Take the line containing "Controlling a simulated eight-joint" and all lines after it to the end of the records, and output them exactly.

***** Exercise material *****

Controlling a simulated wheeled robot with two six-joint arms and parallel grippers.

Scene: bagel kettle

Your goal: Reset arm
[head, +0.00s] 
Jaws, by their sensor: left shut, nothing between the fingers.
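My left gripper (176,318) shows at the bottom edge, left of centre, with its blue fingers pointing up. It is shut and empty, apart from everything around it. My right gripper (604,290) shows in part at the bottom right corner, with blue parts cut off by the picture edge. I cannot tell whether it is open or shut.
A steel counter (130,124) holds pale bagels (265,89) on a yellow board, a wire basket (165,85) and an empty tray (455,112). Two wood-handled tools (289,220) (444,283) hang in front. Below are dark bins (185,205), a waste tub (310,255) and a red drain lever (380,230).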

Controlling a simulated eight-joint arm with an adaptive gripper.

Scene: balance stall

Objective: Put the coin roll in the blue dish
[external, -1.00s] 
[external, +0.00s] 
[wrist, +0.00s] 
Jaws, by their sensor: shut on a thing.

*****

Task answer:
Controlling a simulated eight-joint arm with an adaptive gripper.

Scene: balance stall

Objective: Put the coin roll in the blue dish
[external, -1.00s] 
[external, +0.00s] 
[wrist, +0.00s] 
Jaws, by their sensor: shut on a thing.

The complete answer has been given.